### DATASET EXCERPT
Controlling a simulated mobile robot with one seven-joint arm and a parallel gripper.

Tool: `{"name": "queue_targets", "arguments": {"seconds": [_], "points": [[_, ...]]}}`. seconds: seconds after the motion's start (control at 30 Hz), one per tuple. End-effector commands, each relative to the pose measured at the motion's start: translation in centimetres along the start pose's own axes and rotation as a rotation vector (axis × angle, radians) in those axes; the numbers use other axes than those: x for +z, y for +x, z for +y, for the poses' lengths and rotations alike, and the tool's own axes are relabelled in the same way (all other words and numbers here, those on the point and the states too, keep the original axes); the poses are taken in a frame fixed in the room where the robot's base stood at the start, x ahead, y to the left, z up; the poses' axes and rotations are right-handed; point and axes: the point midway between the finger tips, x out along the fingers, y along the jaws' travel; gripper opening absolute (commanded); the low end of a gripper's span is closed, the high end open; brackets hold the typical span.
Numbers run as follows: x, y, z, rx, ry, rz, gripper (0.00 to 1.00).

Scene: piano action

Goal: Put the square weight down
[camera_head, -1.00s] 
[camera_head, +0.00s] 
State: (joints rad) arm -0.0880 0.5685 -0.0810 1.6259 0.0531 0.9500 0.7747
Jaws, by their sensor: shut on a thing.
######
▸ **GIVEN EXERCISE**: All of the data needs to be reproduced exactly, with no line missing.

▸ **PROBLEM SOLUTION**:
Controlling a simulated mobile robot with one seven-joint arm and a parallel gripper.

Tool: `{"name": "queue_targets", "arguments": {"seconds": [_], "points": [[_, ...]]}}`. seconds: seconds after the motion's start (control at 30 Hz), one per tuple. End-effector commands, each relative to the pose measured at the motion's start: translation in centimetres along the start pose's own axes and rotation as a rotation vector (axis × angle, radians) in those axes; the numbers use other axes than those: x for +z, y for +x, z for +y, for the poses' lengths and rotations alike, and the tool's own axes are relabelled in the same way (all other words and numbers here, those on the point and the states too, keep the original axes); the poses are taken in a frame fixed in the room where the robot's base stood at the start, x ahead, y to the left, z up; the poses' axes and rotations are right-handed; point and axes: the point midway between the finger tips, x out along the fingers, y along the jaws' travel; gripper opening absolute (commanded); the low end of a gripper's span is closed, the high end open; brackets hold the typical span.
Numbers run as follows: x, y, z, rx, ry, rz, gripper (0.00 to 1.00).

Scene: piano action

Goal: Put the square weight down
[camera_head, -1.00s] 
[camera_head, +0.00s] 
State: (joints rad) arm -0.0880 0.5685 -0.0810 1.6259 0.0531 0.9500 0.7747
Jaws, by their sensor: shut on a thing.

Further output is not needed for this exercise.